The Body Under the Bridge by Nick Louth
|The Body Under the Bridge by Nick Louth|
|Reviewer: Sue Magee|
|Summary: The fifth book in the series is a rewarding read and I thoroughly enjoyed it. A very promising series to follow.|
|Buy? Yes||Borrow? Yes|
|Pages: 288||Date: April 2020|
DCI Craig Gillard was annoyed to be pulled away from the funeral service for a serving police officer, particularly when he discovered that he was to take charge of the enquiry into a missing woman. Beatrice Ulbricht was twenty-five years old and a student of music at the Royal College of Music. She had been due to play with the other members of the Lysander String Quartet at the Church of St Martin-in-the-Fields but hadn't turned up. Gillard didn't understand why his immediate involvement was necessary until Chief Constable Alison Rigby explained that Beatrice's father was Karl-Otto Ulbricht, Germany's Minister of Justice.
The fact that Beatrice was missing had been reported by Karen Ellsworth, another member of the quartet. They'd accepted a late booking at the weekend to play at a wedding and Beatrice had texted the other musicians to say that she was on the train and on her way back to London, but had never arrived. CCTV on the train showed her moving from one carriage to another, but then she became untraceable.

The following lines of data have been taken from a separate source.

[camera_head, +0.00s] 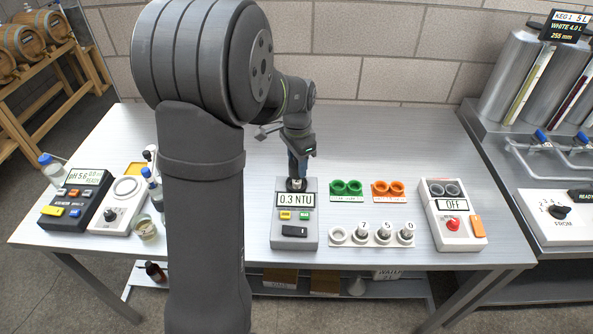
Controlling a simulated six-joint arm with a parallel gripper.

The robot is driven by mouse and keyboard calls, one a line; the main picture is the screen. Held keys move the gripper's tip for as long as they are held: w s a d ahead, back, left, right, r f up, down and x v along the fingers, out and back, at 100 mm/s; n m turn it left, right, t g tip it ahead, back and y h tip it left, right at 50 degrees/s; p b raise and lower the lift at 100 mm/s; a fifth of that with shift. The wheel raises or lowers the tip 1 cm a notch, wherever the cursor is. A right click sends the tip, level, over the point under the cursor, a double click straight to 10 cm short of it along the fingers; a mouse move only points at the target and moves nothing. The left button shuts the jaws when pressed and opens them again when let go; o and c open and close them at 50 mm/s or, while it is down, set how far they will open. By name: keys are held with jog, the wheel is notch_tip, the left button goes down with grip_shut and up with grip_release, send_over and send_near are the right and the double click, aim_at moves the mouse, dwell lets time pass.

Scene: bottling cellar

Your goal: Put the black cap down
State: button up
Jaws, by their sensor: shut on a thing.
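My gripper (297,172) points down over the back of the grey turbidity meter (309,243), whose display reads 0.3 NTU. My arm hides part of the table to the left.
Right of the meter stand a green holder (346,198), an orange holder (389,199) and a white rack (371,242) with several vials and one empty-looking ring. A white device reading OFF (452,231) is further right. Bare table (400,135) lies behind.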

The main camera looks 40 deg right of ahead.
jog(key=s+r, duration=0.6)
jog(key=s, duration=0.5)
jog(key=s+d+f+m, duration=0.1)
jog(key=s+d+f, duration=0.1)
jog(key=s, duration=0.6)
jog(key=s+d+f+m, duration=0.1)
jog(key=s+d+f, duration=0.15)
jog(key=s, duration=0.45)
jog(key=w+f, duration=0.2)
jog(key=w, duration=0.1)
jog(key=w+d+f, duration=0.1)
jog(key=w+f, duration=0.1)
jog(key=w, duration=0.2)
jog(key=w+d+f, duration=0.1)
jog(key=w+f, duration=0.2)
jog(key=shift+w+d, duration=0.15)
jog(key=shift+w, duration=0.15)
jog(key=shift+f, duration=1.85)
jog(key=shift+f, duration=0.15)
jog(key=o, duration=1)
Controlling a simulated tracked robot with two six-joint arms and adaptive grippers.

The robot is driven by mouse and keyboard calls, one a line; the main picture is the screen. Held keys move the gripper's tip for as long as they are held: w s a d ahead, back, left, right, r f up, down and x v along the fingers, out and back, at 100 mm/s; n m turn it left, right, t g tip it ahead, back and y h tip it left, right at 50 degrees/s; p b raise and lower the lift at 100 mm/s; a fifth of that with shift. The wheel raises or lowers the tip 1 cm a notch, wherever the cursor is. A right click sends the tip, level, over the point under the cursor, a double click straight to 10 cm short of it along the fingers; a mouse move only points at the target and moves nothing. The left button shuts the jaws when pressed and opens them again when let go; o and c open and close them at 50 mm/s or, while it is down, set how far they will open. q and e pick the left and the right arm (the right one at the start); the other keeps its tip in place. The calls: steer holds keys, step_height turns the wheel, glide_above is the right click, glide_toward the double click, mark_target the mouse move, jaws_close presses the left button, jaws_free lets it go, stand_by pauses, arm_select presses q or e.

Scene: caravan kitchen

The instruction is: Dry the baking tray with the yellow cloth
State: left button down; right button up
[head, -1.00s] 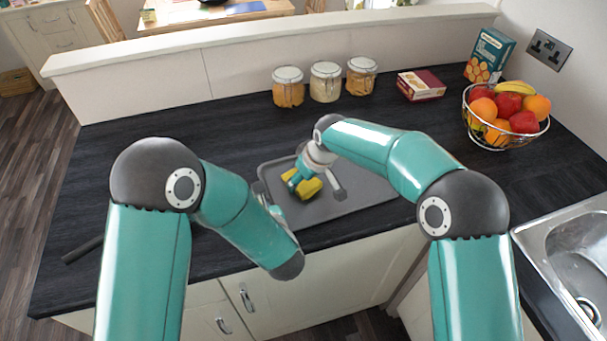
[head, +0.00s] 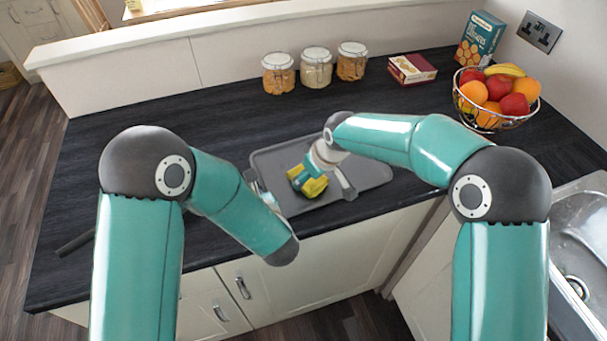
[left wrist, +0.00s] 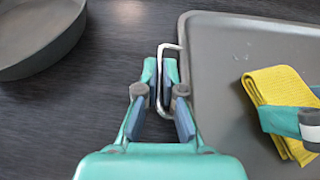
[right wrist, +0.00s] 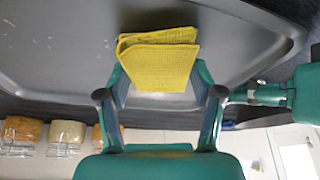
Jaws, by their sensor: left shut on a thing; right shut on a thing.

DI John Perry found that his private life was collapsing around him. His wife openly admitted that she was having an affair and his daughter only seemed to speak to him when she wanted to offend him. Work was almost a relief for him. PC Lynne Fairbanks was finding temptations at work too: she couldn't quite define whether Kyle Halliday was a victim or a witness, but he was certainly very tempting. Craig Gillard had a different problem: he began by feeling that he was running the case, but then realised that he was at the centre of it and possibly even the target.
I first encountered DCI Gillard when I read The Body in the Mist and was sufficiently taken with the character to snap up the chance of reading The Body Under the Bridge and I'm glad that I did as I wouldn't have missed this book for anything. Nick Louth handles a large cast of characters with aplomb. I was surprised by the number of policemen and women who come off the page fully clothed (or not - but we won't go into that here). Most authors of police procedurals seem to have embraced the cuts to police forces and their Major Incident Teams are skimpy, to say the least. It's a big cast of characters all round and I felt that I knew every one of them.
The plot is twisty: I thought I had it sorted out pretty early on and was reading with a very smug look on my face, only to find that I'd been looking at the situation very superficially and it was a great deal more complicated than I thought. After that, I couldn't turn the pages quickly enough, firstly to find out who'd committed the crimes and then if they'd be brought to justice. It's a cracker of a book and I thoroughly enjoyed it. I'd like to thank the publishers for letting Bookbag have a review copy.